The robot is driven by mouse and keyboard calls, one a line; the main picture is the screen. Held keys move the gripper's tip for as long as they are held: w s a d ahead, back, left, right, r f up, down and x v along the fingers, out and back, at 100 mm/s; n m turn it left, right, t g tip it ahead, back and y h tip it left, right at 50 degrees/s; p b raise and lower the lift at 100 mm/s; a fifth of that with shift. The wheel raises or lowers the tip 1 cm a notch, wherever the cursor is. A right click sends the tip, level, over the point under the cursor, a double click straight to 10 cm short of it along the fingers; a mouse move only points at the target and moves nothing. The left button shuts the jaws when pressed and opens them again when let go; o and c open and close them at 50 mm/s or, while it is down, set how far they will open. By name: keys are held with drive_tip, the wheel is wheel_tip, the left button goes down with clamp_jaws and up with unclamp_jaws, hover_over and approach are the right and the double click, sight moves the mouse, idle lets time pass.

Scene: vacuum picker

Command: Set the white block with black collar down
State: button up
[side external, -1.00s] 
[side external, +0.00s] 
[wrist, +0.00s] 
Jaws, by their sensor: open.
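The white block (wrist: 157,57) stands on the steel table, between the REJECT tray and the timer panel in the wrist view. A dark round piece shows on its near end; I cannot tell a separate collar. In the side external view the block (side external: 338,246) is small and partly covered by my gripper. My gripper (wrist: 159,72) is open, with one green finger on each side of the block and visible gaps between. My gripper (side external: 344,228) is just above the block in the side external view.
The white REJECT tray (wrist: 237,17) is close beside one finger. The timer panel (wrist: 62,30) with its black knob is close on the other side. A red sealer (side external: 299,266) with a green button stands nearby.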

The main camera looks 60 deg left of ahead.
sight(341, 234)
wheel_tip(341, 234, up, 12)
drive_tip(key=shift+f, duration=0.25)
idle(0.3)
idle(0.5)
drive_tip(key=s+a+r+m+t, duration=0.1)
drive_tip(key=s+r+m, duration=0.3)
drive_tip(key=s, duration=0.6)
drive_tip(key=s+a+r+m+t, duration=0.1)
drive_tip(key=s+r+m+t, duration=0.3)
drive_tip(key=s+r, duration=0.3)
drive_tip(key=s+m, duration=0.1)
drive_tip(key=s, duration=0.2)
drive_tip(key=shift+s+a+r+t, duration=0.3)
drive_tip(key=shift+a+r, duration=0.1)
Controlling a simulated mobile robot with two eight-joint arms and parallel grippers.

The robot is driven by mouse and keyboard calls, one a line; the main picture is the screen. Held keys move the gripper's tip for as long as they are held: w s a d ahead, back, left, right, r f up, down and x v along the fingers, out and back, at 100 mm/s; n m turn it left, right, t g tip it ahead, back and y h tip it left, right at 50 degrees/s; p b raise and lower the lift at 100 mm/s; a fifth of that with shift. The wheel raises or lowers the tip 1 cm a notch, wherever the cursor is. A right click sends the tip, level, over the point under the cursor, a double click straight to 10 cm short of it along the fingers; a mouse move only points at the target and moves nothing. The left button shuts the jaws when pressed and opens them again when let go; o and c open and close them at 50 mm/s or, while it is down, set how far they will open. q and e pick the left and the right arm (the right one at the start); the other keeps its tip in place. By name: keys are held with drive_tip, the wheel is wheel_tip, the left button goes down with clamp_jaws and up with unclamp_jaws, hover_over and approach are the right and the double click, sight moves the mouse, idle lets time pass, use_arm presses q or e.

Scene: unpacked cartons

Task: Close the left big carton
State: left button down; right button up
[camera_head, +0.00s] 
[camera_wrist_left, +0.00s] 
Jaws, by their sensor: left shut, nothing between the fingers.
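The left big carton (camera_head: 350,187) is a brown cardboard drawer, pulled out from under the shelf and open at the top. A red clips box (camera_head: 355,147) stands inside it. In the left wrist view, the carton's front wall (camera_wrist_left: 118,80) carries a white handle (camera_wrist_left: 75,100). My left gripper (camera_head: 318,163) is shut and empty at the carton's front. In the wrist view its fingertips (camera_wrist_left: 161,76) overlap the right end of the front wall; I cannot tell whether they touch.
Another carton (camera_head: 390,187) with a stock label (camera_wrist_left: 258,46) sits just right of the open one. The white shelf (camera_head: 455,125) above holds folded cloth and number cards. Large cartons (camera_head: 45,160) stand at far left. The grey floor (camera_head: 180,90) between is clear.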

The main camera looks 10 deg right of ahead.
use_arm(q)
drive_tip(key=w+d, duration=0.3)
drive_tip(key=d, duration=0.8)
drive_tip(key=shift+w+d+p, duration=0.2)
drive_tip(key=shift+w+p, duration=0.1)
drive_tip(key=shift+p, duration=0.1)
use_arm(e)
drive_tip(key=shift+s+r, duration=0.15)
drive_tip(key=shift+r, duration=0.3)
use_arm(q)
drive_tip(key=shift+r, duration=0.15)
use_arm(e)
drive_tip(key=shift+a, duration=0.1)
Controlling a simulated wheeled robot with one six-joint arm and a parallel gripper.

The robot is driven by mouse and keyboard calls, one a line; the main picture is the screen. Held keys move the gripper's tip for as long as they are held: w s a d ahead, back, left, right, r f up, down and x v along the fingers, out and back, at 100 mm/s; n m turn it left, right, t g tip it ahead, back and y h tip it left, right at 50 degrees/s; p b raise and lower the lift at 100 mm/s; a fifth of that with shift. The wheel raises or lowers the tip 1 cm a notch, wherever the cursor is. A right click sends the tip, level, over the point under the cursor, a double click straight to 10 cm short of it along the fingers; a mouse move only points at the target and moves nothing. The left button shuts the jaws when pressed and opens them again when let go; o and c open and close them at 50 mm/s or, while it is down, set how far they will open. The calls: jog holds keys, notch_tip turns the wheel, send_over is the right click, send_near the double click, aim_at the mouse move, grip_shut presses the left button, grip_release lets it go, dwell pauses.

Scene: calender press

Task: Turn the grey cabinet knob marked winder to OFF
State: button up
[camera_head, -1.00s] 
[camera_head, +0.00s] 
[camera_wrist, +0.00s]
☆ ☆ ☆
## GIVEN INSTRUCTION
Reproduce the listing shown above in its entirety, exactly.

## FULL OUTPUT
The robot is driven by mouse and keyboard calls, one a line; the main picture is the screen. Held keys move the gripper's tip for as long as they are held: w s a d ahead, back, left, right, r f up, down and x v along the fingers, out and back, at 100 mm/s; n m turn it left, right, t g tip it ahead, back and y h tip it left, right at 50 degrees/s; p b raise and lower the lift at 100 mm/s; a fifth of that with shift. The wheel raises or lowers the tip 1 cm a notch, wherever the cursor is. A right click sends the tip, level, over the point under the cursor, a double click straight to 10 cm short of it along the fingers; a mouse move only points at the target and moves nothing. The left button shuts the jaws when pressed and opens them again when let go; o and c open and close them at 50 mm/s or, while it is down, set how far they will open. By name: keys are held with drive_tip, the wheel is wheel_tip, the left button goes down with clamp_jaws and up with unclamp_jaws, hover_over and approach are the right and the double click, sight moves the mouse, idle lets time pass.

Scene: vacuum picker

Command: Set the white block with black collar down
State: button up
[side external, -1.00s] 
[side external, +0.00s] 
[wrist, +0.00s] 
Jaws, by their sensor: open.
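The white block (wrist: 157,57) stands on the steel table, between the REJECT tray and the timer panel in the wrist view. A dark round piece shows on its near end; I cannot tell a separate collar. In the side external view the block (side external: 338,246) is small and partly covered by my gripper. My gripper (wrist: 159,72) is open, with one green finger on each side of the block and visible gaps between. My gripper (side external: 344,228) is just above the block in the side external view.
The white REJECT tray (wrist: 237,17) is close beside one finger. The timer panel (wrist: 62,30) with its black knob is close on the other side. A red sealer (side external: 299,266) with a green button stands nearby.

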The main camera looks 60 deg left of ahead.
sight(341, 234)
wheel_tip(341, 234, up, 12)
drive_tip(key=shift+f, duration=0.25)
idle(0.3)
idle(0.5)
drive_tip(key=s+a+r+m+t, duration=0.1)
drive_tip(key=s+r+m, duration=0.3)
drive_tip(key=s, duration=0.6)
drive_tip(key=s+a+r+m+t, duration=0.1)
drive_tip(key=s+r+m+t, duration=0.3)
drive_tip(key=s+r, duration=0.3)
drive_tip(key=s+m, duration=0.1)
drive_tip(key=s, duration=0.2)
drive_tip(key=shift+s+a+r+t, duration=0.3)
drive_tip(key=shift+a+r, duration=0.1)
Controlling a simulated mobile robot with two eight-joint arms and parallel grippers.

The robot is driven by mouse and keyboard calls, one a line; the main picture is the screen. Held keys move the gripper's tip for as long as they are held: w s a d ahead, back, left, right, r f up, down and x v along the fingers, out and back, at 100 mm/s; n m turn it left, right, t g tip it ahead, back and y h tip it left, right at 50 degrees/s; p b raise and lower the lift at 100 mm/s; a fifth of that with shift. The wheel raises or lowers the tip 1 cm a notch, wherever the cursor is. A right click sends the tip, level, over the point under the cursor, a double click straight to 10 cm short of it along the fingers; a mouse move only points at the target and moves nothing. The left button shuts the jaws when pressed and opens them again when let go; o and c open and close them at 50 mm/s or, while it is down, set how far they will open. q and e pick the left and the right arm (the right one at the start); the other keeps its tip in place. By name: keys are held with drive_tip, the wheel is wheel_tip, the left button goes down with clamp_jaws and up with unclamp_jaws, hover_over and approach are the right and the double click, sight moves the mouse, idle lets time pass, use_arm presses q or e.

Scene: unpacked cartons

Task: Close the left big carton
State: left button down; right button up
[camera_head, +0.00s] 
[camera_wrist_left, +0.00s] 
Jaws, by their sensor: left shut, nothing between the fingers.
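The left big carton (camera_head: 350,187) is a brown cardboard drawer, pulled out from under the shelf and open at the top. A red clips box (camera_head: 355,147) stands inside it. In the left wrist view, the carton's front wall (camera_wrist_left: 118,80) carries a white handle (camera_wrist_left: 75,100). My left gripper (camera_head: 318,163) is shut and empty at the carton's front. In the wrist view its fingertips (camera_wrist_left: 161,76) overlap the right end of the front wall; I cannot tell whether they touch.
Another carton (camera_head: 390,187) with a stock label (camera_wrist_left: 258,46) sits just right of the open one. The white shelf (camera_head: 455,125) above holds folded cloth and number cards. Large cartons (camera_head: 45,160) stand at far left. The grey floor (camera_head: 180,90) between is clear.

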The main camera looks 10 deg right of ahead.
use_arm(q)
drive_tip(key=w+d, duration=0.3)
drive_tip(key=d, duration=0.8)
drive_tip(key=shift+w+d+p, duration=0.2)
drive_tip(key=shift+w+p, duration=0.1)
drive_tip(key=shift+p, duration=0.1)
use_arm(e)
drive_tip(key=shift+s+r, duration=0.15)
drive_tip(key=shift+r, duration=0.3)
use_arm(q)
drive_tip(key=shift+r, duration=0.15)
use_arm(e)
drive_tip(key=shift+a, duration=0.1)
Controlling a simulated wheeled robot with one six-joint arm and a parallel gripper.

The robot is driven by mouse and keyboard calls, one a line; the main picture is the screen. Held keys move the gripper's tip for as long as they are held: w s a d ahead, back, left, right, r f up, down and x v along the fingers, out and back, at 100 mm/s; n m turn it left, right, t g tip it ahead, back and y h tip it left, right at 50 degrees/s; p b raise and lower the lift at 100 mm/s; a fifth of that with shift. The wheel raises or lowers the tip 1 cm a notch, wherever the cursor is. A right click sends the tip, level, over the point under the cursor, a double click straight to 10 cm short of it along the fingers; a mouse move only points at the target and moves nothing. The left button shuts the jaws when pressed and opens them again when let go; o and c open and close them at 50 mm/s or, while it is down, set how far they will open. The calls: jog holds keys, notch_tip turns the wheel, send_over is the right click, send_near the double click, aim_at the mouse move, grip_shut presses the left button, grip_release lets it go, dwell pauses.

Scene: calender press

Task: Turn the grey cabinet knob marked winder to OFF
State: button up
[camera_head, -1.00s] 
[camera_head, +0.00s] 
[camera_wrist, +0.00s]

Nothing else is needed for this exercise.